Предположим на минуту, что мы еще ничего не знаем о Беликове, кроме того, что сказано в приведенном отрывке из «Человека в футляре». Предположим, далее, что данную в отрывке ситуацию, трусливое оцепенение целого города, в том числе и мыслящих, порядочных людей, перед каким-то человеком — предположим, что ситуацию эту в дальнейшем разрабатывает не Чехов, а какой-нибудь третьестепенный беллетристических дел мастер, орудующий одними шаблонами. В каком виде стал бы он рисовать фигуру этого Беликова, перед которым все склоняется и трепещет?
Ну, изветсно, в каком. Он наделил бы его всеми адовыми силами: коварством, предательством, жестокостью, он сделал бы из него искусного шпиона, ненастыного хищника, злобного вампира и т.д. Одним словом, это был бы миллионный вариант штатного злодея, со всеми его казенными атрибутами.
Чехов пошел по другому пути. Мы все хорошо помним его Беликова. Это — жалкий человек, ничтожество, трусишка — и в этом-то все дело, вся волшебная сила рассказа. Беликов живет постоянно на границе панического ужаса и этим ужасом заражает всех, весь город — в этом вся его сила и власть.

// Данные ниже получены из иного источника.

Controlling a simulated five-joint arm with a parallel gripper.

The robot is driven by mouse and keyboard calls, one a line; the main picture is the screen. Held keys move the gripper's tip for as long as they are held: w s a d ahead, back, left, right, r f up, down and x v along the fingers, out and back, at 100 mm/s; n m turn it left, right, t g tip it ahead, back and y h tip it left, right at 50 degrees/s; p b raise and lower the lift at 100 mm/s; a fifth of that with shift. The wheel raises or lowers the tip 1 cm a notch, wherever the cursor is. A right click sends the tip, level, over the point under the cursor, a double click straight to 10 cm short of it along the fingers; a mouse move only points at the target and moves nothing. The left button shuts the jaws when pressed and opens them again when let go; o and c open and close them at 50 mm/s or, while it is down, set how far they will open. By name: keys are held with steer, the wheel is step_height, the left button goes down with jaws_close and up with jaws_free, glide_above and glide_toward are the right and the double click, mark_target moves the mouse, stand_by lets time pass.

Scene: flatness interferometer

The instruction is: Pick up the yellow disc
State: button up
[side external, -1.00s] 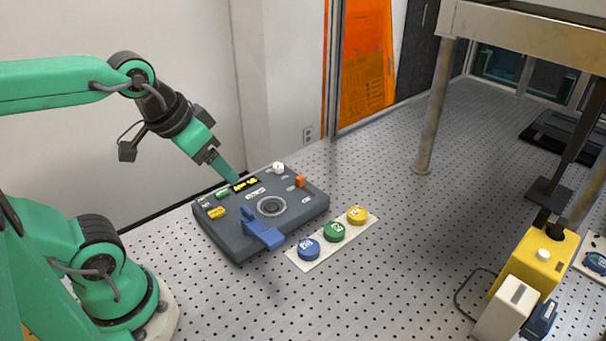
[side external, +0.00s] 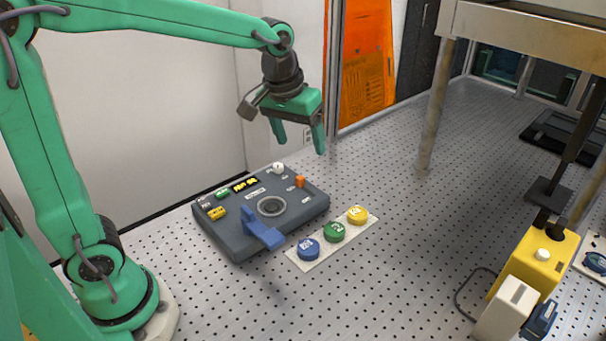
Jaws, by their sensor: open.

Чехов, так любивший обходиться легкими намеками на ту или иную черту своих героев, в данном случае не поскупился даже и на подчеркивание. Ни разу на протяжении целого рассказа нет ни одного указания на склонность Беликова к жестокости, шпионству, доносам, на его злобность или коварство. Зато сколько угодно указаний на то, что из состояния страха его душа никогда не выходила. «Если кто из товарищей опаздывал на молебен, или доходили слухи о какой-нибудь проказе гимназистов, или видели классную даму поздно вечером с офицером, то он очень волновался и всё говорил, как бы чего не вышло. А на педагогических советах он просто угнетал нас своею осторожностью, мнительностью... Своими вздохами, нытьем, своими темными очками на бледном, маленьком лице ... он давил нас всех, и мы уступали...».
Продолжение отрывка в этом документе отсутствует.